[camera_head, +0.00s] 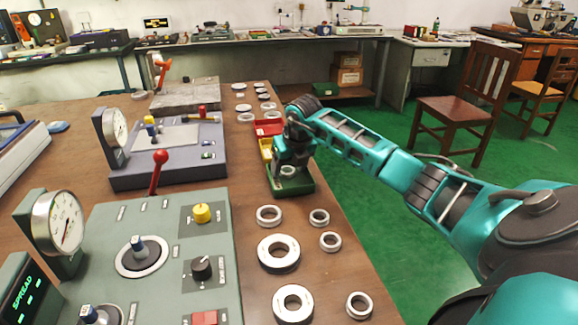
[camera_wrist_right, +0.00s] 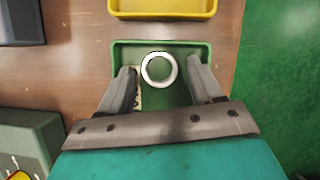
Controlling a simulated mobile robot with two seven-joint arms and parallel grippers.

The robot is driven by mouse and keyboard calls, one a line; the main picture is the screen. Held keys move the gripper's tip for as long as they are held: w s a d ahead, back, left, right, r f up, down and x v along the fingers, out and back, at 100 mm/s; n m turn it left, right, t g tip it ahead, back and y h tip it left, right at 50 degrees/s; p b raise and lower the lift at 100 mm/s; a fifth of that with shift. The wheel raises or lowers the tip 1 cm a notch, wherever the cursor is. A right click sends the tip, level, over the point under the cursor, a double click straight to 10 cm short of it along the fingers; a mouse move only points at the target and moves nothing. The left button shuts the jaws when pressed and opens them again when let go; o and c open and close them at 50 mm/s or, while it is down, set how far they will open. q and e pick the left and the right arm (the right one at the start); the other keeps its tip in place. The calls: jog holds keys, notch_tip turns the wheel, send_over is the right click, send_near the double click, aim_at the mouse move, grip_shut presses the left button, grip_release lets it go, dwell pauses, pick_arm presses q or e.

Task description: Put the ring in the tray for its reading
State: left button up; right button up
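A small steel ring (camera_wrist_right: 158,70) lies in the green tray (camera_wrist_right: 205,48), seen in the right wrist view. The ring (camera_head: 287,171) and the green tray (camera_head: 303,185) also show in the head view, partly under my gripper. My right gripper (camera_wrist_right: 160,72) is over the green tray, with its two fingers apart on either side of the ring and a gap to each. The yellow tray (camera_head: 266,150) and red tray (camera_head: 268,127) stand in a row behind the green one; the yellow tray (camera_wrist_right: 165,15) also shows in the wrist view. My left gripper is not in view.
Several loose rings (camera_head: 279,253) stand on the wooden bench in front of the green tray, and more lie behind the red tray. The gauge station (camera_head: 110,215) with dial (camera_head: 65,222), knobs and a SPREAD display fills the left. A second dial device (camera_head: 170,150) stands behind it.

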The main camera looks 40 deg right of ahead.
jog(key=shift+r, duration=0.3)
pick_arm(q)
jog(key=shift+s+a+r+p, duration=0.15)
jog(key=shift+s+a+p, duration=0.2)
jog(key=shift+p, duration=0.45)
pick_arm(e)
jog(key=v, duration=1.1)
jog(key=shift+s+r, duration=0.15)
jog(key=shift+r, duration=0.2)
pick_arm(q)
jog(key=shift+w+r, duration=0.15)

----

* [Directions for this task]:
The pictures should not be reproduced; quote all of the other material exactly.

* [Task answer]:
[camera_head, +0.00s] 
[camera_wrist_right, +0.00s] 
Controlling a simulated mobile robot with two seven-joint arms and parallel grippers.

The robot is driven by mouse and keyboard calls, one a line; the main picture is the screen. Held keys move the gripper's tip for as long as they are held: w s a d ahead, back, left, right, r f up, down and x v along the fingers, out and back, at 100 mm/s; n m turn it left, right, t g tip it ahead, back and y h tip it left, right at 50 degrees/s; p b raise and lower the lift at 100 mm/s; a fifth of that with shift. The wheel raises or lowers the tip 1 cm a notch, wherever the cursor is. A right click sends the tip, level, over the point under the cursor, a double click straight to 10 cm short of it along the fingers; a mouse move only points at the target and moves nothing. The left button shuts the jaws when pressed and opens them again when let go; o and c open and close them at 50 mm/s or, while it is down, set how far they will open. q and e pick the left and the right arm (the right one at the start); the other keeps its tip in place. The calls: jog holds keys, notch_tip turns the wheel, send_over is the right click, send_near the double click, aim_at the mouse move, grip_shut presses the left button, grip_release lets it go, dwell pauses, pick_arm presses q or e.

Task description: Put the ring in the tray for its reading
State: left button up; right button up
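A small steel ring (camera_wrist_right: 158,70) lies in the green tray (camera_wrist_right: 205,48), seen in the right wrist view. The ring (camera_head: 287,171) and the green tray (camera_head: 303,185) also show in the head view, partly under my gripper. My right gripper (camera_wrist_right: 160,72) is over the green tray, with its two fingers apart on either side of the ring and a gap to each. The yellow tray (camera_head: 266,150) and red tray (camera_head: 268,127) stand in a row behind the green one; the yellow tray (camera_wrist_right: 165,15) also shows in the wrist view. My left gripper is not in view.
Several loose rings (camera_head: 279,253) stand on the wooden bench in front of the green tray, and more lie behind the red tray. The gauge station (camera_head: 110,215) with dial (camera_head: 65,222), knobs and a SPREAD display fills the left. A second dial device (camera_head: 170,150) stands behind it.

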The main camera looks 40 deg right of ahead.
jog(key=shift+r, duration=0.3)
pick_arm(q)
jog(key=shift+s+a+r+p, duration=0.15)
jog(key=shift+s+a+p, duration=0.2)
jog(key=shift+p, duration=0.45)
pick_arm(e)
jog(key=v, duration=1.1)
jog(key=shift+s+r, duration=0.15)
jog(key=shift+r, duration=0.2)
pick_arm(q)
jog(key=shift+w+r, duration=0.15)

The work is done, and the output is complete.